Britain’s Superfast Broadband Future: what do you think?

17:10 in News by Louis Mosley

A very important announcement was made this morning.

Jeremy Hunt MP, Secretary of State for Culture, Media and Sport, launched the government’s new broadband strategy: Britain’s Superfast Broadband Future, which outlines how the government plans to deliver its pledge of the best superfast broadband in Europe for Britain by 2015.

The document is packed with useful information and well worth reading. Chapter 1 outlines many of the benefits of having a superfast broadband connection. Chapter 3 is a quick run through of the technological options.

At the heart of the document is a government promise to give every rural community ‘a point to which fibre is delivered’, called a ‘digital hub’.

In return, the government asks that communities take the lead in stimulating demand for superfast broadband and, where necessary, extend and even build their own networks.

This is close to the deal offered in the Eden Declaration, but – as ever – the devil will be in the detail.

An important question remains unanswered: what exactly is a ‘digital hub’?

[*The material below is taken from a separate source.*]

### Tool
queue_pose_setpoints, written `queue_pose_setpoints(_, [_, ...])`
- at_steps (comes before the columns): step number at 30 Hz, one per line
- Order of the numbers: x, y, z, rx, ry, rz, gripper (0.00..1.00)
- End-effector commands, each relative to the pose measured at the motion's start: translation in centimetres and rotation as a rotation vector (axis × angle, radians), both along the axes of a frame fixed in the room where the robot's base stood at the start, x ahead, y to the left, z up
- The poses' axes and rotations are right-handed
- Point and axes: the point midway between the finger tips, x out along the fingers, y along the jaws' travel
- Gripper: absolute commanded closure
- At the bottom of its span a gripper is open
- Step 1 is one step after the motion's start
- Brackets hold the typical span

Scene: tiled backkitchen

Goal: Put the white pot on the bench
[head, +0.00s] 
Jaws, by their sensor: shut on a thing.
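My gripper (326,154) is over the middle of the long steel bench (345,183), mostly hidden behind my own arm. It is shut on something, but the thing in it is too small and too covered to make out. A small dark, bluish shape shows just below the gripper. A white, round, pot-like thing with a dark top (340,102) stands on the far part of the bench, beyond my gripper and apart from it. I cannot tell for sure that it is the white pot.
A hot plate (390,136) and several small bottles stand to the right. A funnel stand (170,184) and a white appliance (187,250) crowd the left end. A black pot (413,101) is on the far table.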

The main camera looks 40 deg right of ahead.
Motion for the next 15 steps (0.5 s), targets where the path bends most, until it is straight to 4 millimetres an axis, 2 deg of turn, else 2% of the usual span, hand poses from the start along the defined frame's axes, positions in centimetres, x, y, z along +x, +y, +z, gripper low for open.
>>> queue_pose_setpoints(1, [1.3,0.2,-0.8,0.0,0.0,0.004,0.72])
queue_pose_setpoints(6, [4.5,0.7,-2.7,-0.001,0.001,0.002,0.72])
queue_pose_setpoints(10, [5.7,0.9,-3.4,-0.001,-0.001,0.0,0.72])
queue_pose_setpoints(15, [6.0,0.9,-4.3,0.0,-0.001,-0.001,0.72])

The document promises to put ‘the people who will eventually use the infrastructure in a position to shape it’. So, what do you think?

Our very own Lindsey says we should just re-write the strategy document before it’s too late.

Adrian Wooster, whom some of you may remember from the Rheged Conference, is more optimistic.

Tref thinks that the ‘digital hubs’ will simply be re-branded BT cabinets (FTTC). He’s afraid that this will shut out innovative competitors and leave consumers with a copper-based solution for a long time to come.

Charles Arthur in the Guardian thinks that until the government resolves the issue of the ‘fibre tax’ and gives other suppliers access to BT’s ducts and poles, the market will fail to deliver what the government wants.

So, now is our chance to ‘shape’ our ‘digital hubs’.

In the end, we’ll pay for them, so we better make sure that they are what we want and what we need.

Here is the relevant paragraph from the document to discuss:

4.4 BDUK will also explore the viability of a broadband community hub at a local level – which could provide the means of extending networks where the community will either take responsibility for the actual civil engineering of the network or take greater control over managing network elements. Networks can then be extended over time to provide enhanced access to broadband for individual premises in a variety of ways. For example, an operator’s cabinet can be equipped to support the splicing of fibre builds into the access network. Interfaces can be made available such that wireless networks or indeed community managed femtocells can be added to the network. The latter needs to be agreed with industry and is subject to sufficient demand and support by communities.